● **Exercise prompt**
Copy the data exactly from the line that contains "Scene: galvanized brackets" through the line that contains "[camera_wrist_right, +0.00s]", keeping both end lines and leaving out everything else.

----

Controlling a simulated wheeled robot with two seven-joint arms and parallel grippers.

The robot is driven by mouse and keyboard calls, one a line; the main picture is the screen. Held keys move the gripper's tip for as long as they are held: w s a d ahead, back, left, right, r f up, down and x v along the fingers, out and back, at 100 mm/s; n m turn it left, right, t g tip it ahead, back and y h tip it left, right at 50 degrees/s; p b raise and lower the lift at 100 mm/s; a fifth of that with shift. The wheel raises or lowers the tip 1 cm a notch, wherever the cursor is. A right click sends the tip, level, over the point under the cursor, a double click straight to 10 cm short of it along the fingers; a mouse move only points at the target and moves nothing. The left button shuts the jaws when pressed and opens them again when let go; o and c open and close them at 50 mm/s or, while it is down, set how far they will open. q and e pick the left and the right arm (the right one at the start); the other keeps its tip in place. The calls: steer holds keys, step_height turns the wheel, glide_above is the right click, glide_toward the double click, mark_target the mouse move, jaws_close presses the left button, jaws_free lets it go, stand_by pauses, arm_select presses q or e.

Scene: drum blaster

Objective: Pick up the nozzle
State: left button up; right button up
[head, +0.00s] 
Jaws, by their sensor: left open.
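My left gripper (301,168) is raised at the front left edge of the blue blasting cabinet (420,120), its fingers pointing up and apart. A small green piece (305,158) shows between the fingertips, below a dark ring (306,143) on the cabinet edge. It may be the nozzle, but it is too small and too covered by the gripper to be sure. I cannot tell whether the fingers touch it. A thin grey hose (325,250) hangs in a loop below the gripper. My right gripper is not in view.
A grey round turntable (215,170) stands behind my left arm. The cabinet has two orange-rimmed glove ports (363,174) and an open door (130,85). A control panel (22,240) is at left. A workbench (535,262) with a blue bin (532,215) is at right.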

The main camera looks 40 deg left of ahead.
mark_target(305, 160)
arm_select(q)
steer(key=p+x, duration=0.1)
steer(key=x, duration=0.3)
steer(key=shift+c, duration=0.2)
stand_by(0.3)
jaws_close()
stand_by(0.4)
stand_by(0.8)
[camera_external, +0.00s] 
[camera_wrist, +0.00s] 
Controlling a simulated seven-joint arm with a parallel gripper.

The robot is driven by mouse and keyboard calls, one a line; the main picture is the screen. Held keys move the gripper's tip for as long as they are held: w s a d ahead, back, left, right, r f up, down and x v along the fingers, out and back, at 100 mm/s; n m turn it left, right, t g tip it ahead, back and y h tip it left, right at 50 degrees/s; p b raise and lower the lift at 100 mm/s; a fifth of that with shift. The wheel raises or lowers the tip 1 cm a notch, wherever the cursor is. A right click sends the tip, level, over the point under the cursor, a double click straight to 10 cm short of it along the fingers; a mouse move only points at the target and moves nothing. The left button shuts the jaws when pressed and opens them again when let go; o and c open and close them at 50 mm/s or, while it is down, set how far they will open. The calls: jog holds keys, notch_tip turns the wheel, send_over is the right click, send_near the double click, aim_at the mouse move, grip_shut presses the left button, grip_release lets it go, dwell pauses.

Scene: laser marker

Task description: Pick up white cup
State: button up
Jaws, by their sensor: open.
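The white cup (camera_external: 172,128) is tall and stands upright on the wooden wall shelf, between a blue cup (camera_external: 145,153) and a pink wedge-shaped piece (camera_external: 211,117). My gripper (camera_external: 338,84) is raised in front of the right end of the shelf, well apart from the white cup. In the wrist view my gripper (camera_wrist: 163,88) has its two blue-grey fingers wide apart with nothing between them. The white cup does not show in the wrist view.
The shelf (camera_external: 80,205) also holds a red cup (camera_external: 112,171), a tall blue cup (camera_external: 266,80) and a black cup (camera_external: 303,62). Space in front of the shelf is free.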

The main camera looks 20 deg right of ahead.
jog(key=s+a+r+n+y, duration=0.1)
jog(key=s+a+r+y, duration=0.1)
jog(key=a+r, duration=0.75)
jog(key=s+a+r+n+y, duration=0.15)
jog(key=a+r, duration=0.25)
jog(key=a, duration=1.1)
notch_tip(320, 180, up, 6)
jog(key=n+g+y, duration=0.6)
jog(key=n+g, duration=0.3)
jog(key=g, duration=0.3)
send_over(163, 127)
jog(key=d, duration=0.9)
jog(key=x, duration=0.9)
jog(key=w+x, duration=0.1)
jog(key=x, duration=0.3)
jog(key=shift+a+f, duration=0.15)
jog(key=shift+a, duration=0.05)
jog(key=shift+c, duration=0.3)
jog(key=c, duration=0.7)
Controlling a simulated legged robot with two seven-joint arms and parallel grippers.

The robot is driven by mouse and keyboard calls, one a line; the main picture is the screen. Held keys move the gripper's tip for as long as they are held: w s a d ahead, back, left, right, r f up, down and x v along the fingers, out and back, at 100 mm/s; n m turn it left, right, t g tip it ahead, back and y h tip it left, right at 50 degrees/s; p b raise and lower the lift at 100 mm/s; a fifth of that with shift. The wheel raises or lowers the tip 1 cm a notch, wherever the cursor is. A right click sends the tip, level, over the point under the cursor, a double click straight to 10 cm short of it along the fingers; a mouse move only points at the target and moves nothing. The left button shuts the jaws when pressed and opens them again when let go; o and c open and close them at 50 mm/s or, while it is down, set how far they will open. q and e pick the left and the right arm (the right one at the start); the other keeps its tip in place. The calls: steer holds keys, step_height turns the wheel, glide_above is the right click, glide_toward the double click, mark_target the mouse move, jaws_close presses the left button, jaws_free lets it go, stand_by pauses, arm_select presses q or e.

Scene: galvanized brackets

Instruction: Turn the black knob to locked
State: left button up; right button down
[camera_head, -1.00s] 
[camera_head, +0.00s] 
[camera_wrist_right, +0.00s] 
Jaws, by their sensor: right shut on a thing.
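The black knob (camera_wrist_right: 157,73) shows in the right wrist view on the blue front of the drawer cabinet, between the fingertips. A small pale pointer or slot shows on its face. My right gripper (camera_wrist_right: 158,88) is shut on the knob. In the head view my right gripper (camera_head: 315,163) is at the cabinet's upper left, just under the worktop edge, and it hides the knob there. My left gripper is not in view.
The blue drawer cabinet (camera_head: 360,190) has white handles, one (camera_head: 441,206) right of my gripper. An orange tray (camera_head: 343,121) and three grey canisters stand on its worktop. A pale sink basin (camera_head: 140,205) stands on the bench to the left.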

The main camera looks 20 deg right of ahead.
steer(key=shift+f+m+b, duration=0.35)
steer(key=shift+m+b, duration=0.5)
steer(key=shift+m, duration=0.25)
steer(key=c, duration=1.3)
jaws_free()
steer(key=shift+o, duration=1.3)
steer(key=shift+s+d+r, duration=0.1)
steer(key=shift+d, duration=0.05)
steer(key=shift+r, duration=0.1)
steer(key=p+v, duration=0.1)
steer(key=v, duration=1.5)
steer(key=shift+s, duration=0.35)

----

● **Answer to this task**
Scene: galvanized brackets

Instruction: Turn the black knob to locked
State: left button up; right button down
[camera_head, -1.00s] 
[camera_head, +0.00s] 
[camera_wrist_right, +0.00s] 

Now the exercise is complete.